Manipulation episode records.
——

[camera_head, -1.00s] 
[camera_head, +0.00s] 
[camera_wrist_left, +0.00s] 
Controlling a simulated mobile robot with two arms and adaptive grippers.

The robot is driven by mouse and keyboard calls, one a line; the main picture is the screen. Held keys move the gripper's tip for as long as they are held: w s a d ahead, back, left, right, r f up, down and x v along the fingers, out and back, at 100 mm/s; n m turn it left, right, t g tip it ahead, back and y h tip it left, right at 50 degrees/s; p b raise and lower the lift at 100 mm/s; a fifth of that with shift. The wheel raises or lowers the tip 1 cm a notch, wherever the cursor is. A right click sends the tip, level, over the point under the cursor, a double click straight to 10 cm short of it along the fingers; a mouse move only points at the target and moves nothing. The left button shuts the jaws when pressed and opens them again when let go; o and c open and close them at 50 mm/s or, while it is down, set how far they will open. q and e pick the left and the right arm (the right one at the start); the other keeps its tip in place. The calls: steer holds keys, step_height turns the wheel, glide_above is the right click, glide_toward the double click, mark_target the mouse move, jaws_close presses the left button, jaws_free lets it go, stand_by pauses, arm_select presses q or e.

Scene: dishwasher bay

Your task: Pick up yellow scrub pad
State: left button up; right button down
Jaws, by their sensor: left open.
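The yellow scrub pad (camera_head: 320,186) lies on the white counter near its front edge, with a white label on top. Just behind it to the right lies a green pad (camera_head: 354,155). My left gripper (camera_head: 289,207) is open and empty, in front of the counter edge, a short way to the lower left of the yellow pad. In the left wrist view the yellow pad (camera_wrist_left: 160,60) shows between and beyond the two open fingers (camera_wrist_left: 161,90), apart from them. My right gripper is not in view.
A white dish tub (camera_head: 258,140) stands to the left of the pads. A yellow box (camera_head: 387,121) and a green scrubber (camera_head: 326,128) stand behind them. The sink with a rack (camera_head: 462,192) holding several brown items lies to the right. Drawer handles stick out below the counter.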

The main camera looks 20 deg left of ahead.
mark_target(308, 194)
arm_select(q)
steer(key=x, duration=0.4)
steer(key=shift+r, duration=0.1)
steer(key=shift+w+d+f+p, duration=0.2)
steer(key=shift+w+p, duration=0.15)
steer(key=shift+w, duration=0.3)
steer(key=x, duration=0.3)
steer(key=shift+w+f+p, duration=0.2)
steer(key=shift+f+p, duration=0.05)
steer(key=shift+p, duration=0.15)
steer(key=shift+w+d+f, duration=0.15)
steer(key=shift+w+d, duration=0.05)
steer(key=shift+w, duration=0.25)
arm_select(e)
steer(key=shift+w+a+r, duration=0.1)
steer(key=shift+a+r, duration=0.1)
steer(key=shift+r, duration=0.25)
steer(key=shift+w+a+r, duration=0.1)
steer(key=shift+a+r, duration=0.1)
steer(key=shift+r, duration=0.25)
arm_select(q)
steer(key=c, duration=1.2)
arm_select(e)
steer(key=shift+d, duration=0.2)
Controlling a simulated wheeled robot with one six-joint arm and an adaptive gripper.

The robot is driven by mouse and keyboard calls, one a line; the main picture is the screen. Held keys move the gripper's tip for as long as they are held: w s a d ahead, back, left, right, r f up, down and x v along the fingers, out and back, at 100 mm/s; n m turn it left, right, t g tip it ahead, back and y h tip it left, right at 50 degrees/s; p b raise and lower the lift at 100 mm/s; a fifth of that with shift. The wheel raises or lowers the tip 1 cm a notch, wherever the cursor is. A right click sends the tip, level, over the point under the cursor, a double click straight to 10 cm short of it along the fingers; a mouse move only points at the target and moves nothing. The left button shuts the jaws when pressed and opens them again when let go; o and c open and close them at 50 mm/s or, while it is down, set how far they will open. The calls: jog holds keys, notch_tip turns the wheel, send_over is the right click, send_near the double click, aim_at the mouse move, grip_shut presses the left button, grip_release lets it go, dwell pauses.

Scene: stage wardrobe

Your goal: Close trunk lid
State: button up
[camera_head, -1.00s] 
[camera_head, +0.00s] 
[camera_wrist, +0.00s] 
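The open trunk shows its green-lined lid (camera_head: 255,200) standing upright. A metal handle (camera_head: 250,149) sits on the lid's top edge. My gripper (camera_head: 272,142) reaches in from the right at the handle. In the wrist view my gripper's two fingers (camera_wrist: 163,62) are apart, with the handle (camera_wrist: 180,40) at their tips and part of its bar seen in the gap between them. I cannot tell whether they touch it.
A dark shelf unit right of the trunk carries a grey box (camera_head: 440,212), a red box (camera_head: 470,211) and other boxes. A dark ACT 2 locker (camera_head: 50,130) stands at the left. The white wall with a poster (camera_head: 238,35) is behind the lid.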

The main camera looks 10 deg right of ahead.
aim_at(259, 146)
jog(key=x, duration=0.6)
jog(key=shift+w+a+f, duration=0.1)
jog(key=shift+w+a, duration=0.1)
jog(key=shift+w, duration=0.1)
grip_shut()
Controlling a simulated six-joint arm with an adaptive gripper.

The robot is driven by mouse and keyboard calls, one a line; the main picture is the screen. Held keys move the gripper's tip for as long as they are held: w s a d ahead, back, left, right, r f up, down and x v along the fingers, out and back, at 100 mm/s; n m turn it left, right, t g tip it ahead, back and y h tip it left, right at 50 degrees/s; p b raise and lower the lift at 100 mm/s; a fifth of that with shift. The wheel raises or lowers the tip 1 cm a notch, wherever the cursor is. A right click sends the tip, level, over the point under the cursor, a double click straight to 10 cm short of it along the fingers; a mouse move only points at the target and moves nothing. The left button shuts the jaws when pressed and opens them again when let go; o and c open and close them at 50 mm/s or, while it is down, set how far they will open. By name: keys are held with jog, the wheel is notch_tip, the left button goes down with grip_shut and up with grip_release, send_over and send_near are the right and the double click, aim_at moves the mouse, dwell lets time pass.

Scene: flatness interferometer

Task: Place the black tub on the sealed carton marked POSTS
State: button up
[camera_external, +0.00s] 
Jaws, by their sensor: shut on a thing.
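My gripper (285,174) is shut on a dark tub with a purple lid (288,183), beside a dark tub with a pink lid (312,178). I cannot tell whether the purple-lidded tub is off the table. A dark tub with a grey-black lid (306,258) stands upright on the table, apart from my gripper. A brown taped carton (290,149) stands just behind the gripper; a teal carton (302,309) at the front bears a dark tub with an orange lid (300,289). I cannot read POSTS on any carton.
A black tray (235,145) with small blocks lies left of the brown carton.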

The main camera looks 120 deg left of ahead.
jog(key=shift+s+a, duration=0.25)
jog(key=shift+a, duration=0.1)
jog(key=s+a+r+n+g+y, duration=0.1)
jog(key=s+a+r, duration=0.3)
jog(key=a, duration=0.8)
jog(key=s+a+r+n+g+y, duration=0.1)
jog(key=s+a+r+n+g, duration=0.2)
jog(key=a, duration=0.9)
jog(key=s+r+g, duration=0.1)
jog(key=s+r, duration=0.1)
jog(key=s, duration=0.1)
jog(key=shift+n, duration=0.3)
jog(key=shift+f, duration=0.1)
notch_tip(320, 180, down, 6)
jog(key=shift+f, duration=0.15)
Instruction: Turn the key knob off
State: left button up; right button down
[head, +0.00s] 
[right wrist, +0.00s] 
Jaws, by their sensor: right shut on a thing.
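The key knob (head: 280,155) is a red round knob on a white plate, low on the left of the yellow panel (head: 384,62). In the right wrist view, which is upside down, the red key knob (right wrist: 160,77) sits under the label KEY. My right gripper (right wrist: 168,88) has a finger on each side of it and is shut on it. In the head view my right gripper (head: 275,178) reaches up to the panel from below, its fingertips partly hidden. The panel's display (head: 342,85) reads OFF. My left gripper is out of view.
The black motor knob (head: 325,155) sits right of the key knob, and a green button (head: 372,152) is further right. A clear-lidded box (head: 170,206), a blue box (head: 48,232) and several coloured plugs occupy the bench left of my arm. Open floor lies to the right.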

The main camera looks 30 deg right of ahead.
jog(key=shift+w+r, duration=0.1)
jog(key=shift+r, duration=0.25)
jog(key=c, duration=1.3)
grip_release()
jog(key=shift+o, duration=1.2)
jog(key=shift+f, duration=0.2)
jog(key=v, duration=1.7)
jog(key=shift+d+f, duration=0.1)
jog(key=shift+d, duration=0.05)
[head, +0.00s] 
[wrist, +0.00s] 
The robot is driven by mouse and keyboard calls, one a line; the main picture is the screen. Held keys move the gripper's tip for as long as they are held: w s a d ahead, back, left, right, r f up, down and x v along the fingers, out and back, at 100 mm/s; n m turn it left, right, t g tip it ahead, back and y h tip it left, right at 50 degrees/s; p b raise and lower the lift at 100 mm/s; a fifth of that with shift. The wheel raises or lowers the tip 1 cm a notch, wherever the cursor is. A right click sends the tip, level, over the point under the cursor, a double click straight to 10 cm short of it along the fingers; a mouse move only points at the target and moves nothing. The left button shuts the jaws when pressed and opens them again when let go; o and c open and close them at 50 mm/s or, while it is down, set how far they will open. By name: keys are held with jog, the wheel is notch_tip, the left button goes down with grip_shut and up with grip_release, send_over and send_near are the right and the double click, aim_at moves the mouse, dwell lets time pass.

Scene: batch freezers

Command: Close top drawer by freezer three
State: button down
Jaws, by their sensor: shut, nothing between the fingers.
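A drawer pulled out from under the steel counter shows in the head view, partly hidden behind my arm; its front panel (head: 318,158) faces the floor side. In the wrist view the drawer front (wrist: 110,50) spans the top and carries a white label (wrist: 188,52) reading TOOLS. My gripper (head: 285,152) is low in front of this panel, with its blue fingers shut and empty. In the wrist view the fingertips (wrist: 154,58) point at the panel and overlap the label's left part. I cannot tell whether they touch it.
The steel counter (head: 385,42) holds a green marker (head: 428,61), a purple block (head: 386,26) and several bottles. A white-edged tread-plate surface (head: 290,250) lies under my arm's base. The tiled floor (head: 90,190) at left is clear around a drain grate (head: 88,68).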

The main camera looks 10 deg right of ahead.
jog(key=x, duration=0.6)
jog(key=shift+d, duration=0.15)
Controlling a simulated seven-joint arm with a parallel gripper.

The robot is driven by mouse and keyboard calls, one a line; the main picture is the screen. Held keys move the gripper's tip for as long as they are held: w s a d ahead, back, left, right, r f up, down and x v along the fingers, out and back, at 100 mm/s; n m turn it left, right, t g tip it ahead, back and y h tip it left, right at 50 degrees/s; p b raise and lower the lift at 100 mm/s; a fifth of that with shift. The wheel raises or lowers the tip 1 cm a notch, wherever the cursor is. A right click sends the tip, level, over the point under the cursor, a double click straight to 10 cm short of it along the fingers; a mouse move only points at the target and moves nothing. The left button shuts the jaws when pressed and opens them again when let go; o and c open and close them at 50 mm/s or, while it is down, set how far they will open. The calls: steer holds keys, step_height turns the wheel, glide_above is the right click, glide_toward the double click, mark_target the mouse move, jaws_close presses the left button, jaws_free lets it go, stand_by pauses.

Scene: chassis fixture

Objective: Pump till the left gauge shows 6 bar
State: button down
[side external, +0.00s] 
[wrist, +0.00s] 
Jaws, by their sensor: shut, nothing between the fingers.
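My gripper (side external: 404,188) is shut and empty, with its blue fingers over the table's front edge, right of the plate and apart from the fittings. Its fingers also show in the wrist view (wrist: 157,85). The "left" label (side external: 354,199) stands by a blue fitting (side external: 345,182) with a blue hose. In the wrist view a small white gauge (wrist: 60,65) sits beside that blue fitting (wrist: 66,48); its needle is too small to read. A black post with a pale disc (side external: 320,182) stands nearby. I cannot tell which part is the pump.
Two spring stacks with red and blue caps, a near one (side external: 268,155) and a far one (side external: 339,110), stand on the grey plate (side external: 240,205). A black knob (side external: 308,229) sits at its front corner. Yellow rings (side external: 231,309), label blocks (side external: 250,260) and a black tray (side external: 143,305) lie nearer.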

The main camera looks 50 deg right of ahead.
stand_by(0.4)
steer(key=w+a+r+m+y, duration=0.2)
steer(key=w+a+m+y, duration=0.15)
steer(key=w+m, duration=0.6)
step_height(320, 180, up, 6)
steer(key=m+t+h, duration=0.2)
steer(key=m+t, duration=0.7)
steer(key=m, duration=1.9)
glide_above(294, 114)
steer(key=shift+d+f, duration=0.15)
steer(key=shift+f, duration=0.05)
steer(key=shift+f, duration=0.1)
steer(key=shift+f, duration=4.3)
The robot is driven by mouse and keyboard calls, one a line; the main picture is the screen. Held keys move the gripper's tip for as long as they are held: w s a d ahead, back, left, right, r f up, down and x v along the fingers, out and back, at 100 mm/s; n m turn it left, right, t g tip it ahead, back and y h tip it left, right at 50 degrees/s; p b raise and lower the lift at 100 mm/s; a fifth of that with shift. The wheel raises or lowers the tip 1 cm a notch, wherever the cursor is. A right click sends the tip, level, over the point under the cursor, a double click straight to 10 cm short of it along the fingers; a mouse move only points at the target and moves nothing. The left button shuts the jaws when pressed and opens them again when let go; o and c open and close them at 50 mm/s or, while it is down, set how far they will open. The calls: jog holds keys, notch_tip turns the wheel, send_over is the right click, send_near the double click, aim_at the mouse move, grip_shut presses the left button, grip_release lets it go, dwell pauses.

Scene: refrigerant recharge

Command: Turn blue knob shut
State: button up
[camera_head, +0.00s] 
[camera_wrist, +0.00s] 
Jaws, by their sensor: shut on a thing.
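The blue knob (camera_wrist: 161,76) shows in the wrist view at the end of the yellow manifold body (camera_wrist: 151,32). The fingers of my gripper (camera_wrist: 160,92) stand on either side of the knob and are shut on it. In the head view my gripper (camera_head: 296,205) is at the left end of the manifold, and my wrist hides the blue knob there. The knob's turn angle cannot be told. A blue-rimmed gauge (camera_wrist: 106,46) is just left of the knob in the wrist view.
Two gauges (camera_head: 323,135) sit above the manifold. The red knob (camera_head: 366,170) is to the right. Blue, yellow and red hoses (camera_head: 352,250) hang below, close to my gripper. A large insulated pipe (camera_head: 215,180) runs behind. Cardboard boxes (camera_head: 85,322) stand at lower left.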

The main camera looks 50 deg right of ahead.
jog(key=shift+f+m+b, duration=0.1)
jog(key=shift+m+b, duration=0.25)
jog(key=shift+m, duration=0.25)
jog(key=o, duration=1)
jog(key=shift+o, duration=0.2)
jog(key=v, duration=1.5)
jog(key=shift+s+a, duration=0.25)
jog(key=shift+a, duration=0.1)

——

Task requirements. The first line of the records and every line down to the line with "Controlling a simulated mobile" must be quoted exactly; leave out all else.

Response to the task.
[camera_head, -1.00s] 
[camera_head, +0.00s] 
[camera_wrist_left, +0.00s] 
Controlling a simulated mobile robot with two arms and adaptive grippers.

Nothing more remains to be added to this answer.